Cablevision funds Voom plan
Source
BY HARRY BERKOWITZ
STAFF WRITER
August 24, 2004
Cablevision Systems Corp. has finished arranging the financing of its Voom nationwide satellite TV venture, which it plans to spin off as a separate company next month.
The company said yesterday that it had closed on an offering of $800 million in junk bonds and arranged a $950-million bank credit line.
Wall Street analysts have been eager for the spinoff of the Voom venture - which they give little chance of success - to end the drain on Cablevision's finances.
Part of the financing was used to repay $705 million of outstanding bank debt at Rainbow Media Holdings, a unit of Cablevision that has helped fund Voom.
Another $661 million will be used to help fund the spun-off company, which in addition to Voom will include the cable channels AMC, WE: Women's Entertainment and Independent Film Channel.
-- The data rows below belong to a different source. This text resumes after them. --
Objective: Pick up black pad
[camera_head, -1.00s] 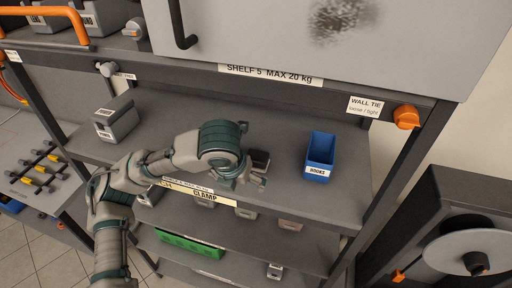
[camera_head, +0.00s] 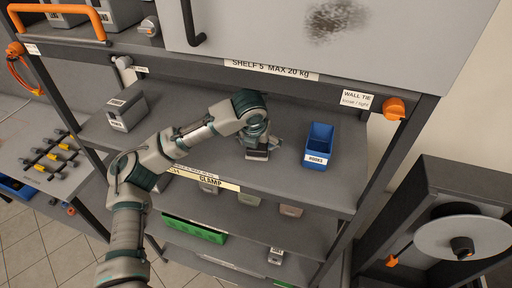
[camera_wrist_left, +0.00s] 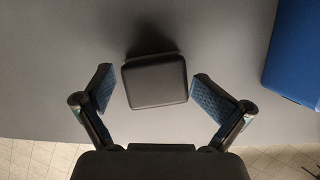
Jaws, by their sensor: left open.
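The black pad (camera_wrist_left: 155,81) is a dark square block with rounded corners on the grey shelf. In the left wrist view it sits between the two blue-padded fingers of my left gripper (camera_wrist_left: 153,90), apart from both. The gripper is open. In the head view my left gripper (camera_head: 258,152) is low over the shelf, left of the blue bin. The pad is hard to separate from the gripper there. My right gripper is in neither view.
A blue bin (camera_head: 319,147) stands to the right on the shelf (camera_head: 290,187), and also at the upper right of the wrist view. A grey box (camera_head: 127,108) is at the left. The shelf's front edge is close below the gripper. A grey panel (camera_head: 340,40) hangs above.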

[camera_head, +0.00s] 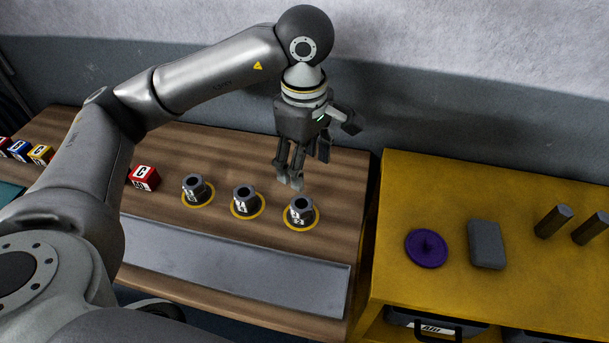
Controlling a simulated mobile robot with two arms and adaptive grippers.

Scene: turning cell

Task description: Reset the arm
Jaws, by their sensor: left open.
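My left arm comes in from the left and reaches over the wooden bench (345,195). My left gripper (300,178) points down above the back right part of the bench. It is open, and nothing shows between its fingers. Below it and to its left are three dark numbered collars, each on a yellow ring: a left one (195,188), a middle one (245,200) and a right one (301,212). The gripper is behind the middle and right collars and appears apart from them. My right gripper is not in view.
A red cube (145,178) and several coloured cubes stand on the bench's left part. A grey metal strip (230,265) runs along the front. On the yellow cabinet (400,195) are a purple disc (426,248), a grey block (486,244) and dark hexagonal bars (553,221).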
Profits from those channels will also help fund Voom and so will no longer contribute to Cablevision.
"While the planned spinoff ... will significantly curtail non-core capital spending (at Cablevision), the concurrent spinoff of the national content business (AMC, IFC and WE) will remove a meaningful amount of positive free cash flow from operating results as well," Moody's Investors Service said in a recent bond-rating analysis.
Voom, which launched in October, posted a loss of $136 million for the first half of 2004.
Cablevision has agreed to limit the additional amounts of investment that Voom may eat up.
But its funding needs have been increased by plans to possibly add more satellites to the one it launched last year and by leasing space on another company's satellites.